Oil and gas producer Occidental Petroleum Corp yesterday made a $57bn bid for Anadarko Petroleum Corp, topping Chevron Corp’s $50bn offer and sparking the first takeover battle for a major oil company in years. The surprise $76-per-share bid comes after Occidental had been trying to woo Anadarko and had made two other proposals since late March. Anadarko plans to reply to the offer later in the day, a spokesman said. The bid pushed Anadarko shares up more than 11% in early morning trading to $71.25, well above the $65 per share offered by Chevron. Occidental shares fell about 2% to $61.07. Occidental, which has made two previous offers, boosted the cash portion to 50%. Chevron’s offer comprised 25% cash and 75% stock.
A deal would boost Occidental’s production in the lucrative Permian to 533,000 barrels of oil equivalent production per day, the company said.“We are very confident. Our proposal is so strong, it’s definitely superior, and we now know the value which we can communicate to shareholders,” Vicki Hollub, Occidental’s chief executive officer, said in an interview. She said the deal would boost cash flow and allow Occidental to raise its dividend over time. Still, Occidental has lost 7% of its value since it first disclosed its interest in Anadarko. “We don’t think a bidding war with Chevron (CVX) is in the best interest of OXY shareholders,” analysts at KeyBanc Capital Markets wrote in a client note. Occidental is “going head-to-head against a supermajor four times its size” and Chevron is likely to emerge as the winner for Anadarko, said Pavel Molchanov of Raymond James. But he added, “this is an extremely fluid situation, and we have to be candid that any predictions are merely guesses at this point.”

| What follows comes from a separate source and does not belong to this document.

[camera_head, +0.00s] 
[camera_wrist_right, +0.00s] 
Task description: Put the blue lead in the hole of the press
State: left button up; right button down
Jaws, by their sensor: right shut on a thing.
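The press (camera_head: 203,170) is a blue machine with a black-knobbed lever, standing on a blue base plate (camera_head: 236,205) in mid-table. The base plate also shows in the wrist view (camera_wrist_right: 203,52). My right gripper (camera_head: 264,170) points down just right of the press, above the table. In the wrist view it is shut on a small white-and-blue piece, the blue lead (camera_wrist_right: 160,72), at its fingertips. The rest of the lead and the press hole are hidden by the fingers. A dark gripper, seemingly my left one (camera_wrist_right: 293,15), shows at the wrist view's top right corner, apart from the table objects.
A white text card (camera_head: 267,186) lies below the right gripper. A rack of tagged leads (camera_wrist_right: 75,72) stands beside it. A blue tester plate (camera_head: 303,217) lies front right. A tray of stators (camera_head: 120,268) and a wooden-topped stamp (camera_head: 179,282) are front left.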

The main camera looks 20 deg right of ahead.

A combined Oxy and Anadarko would be a “long term leader in the Permian,” Hollub said, noting that Anadarko’s shale assets in the Permian Basin and Colorado’s Denver Julesberg Basin are most appealing to Oxy.Anadarko also has significant offshore Gulf of Mexico assets and an LNG project in Mozambique that is expected to go to a final investment decision soon. “The value of this is in the shale,” Hollub said on a call with analysts. The offer would require shareholder votes by Occidental and Anadarko shareholders. Anadarko would be liable to pay Chevron a $1bn break-up fee if its board chooses Occidental’s offer. “It is unfortunate that Anadarko agreed to pay a break up fee of $1bn, representing approximately $2 per share, without even picking up the phone to speak to us after we made two proposals during the week of April 8,” Hollub wrote in a letter to Anadarko’s board yesterday.
Analysts have said they expect the industry to consolidate more as small oil producers, who revolutionised the sector through advances in horizontal drilling and hydraulic fracking, have had to cut spending as investors press for higher returns and their stock prices languish. The Permian produces about 4mn barrels per day, and is expected to hit 5.4mn bpd by 2023, according to IHS Markit, more than the total production of any Opec country other than Saudi Arabia. Occidental’s $76 per share offer comprises $38 in cash and 0.6094 of its shares. The offer represents a premium of 19% to Anadarko’s closing price on Tuesday and 62% to the closing price on April 11, the day before Chevron made its bid. Under Chevron’s $65 per share bid, Anadarko shareholders would receive 0.3869 shares of Chevron and $16.25 in cash for each Anadarko share.